» Written instruction
How many lines in this material include the string "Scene"? Answer with the number and nothing further.

Robot state and action records:
---*---
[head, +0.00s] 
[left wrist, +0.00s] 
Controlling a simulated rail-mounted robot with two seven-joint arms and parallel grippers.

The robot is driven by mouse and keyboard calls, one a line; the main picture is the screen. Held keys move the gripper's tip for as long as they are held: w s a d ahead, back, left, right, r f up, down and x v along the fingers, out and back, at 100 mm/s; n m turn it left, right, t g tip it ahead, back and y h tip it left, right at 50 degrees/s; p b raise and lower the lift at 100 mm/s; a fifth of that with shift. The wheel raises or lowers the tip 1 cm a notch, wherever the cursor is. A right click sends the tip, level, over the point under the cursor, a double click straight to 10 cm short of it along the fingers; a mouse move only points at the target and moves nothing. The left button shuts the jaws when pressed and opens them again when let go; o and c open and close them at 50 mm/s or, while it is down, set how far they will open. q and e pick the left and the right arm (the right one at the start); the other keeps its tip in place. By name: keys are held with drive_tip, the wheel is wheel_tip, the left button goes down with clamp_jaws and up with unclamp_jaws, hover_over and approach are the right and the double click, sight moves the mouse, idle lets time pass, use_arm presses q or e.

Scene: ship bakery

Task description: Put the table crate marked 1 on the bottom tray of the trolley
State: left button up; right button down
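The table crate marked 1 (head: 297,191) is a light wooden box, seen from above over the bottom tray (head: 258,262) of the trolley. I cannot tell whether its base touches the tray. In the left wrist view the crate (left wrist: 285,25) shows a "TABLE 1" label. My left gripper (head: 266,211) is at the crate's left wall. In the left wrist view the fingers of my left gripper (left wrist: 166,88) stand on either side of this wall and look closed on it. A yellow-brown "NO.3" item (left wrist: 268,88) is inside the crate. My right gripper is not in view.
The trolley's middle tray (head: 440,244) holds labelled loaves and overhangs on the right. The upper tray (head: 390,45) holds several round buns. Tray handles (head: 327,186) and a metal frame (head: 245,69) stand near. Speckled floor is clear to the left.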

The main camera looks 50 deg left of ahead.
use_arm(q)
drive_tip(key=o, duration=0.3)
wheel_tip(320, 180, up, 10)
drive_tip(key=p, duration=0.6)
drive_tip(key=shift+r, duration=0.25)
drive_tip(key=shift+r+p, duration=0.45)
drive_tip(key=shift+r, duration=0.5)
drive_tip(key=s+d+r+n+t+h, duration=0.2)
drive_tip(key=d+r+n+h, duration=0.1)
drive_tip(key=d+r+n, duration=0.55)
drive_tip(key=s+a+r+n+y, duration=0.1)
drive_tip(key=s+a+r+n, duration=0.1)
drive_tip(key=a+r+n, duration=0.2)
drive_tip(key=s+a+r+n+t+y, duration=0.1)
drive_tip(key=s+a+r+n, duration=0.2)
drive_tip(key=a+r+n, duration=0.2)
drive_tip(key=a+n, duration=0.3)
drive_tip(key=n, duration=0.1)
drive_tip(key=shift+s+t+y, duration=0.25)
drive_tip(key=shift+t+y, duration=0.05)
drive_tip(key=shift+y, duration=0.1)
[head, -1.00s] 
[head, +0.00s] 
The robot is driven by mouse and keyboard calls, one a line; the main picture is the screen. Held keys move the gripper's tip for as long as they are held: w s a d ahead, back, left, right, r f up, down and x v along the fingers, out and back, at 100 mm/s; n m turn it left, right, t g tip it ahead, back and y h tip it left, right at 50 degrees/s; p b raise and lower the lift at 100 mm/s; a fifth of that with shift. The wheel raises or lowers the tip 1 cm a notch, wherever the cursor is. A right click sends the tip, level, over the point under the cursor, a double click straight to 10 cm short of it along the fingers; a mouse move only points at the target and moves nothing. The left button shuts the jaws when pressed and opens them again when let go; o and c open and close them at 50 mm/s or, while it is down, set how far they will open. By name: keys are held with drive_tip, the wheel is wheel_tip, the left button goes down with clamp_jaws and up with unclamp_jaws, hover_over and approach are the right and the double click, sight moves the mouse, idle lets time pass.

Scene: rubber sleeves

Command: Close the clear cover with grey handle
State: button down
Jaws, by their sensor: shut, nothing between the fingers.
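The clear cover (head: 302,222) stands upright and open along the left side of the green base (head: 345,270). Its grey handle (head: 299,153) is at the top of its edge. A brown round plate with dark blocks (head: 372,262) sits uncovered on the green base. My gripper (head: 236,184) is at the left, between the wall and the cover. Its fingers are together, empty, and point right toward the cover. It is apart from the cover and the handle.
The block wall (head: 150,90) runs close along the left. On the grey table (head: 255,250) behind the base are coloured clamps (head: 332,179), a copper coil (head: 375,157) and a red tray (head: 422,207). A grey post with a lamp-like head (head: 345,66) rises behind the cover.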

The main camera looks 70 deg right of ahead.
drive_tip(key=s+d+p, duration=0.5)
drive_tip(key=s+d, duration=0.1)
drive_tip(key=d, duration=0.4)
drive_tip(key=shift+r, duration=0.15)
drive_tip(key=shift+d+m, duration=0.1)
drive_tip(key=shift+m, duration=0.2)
---*---
» Output
2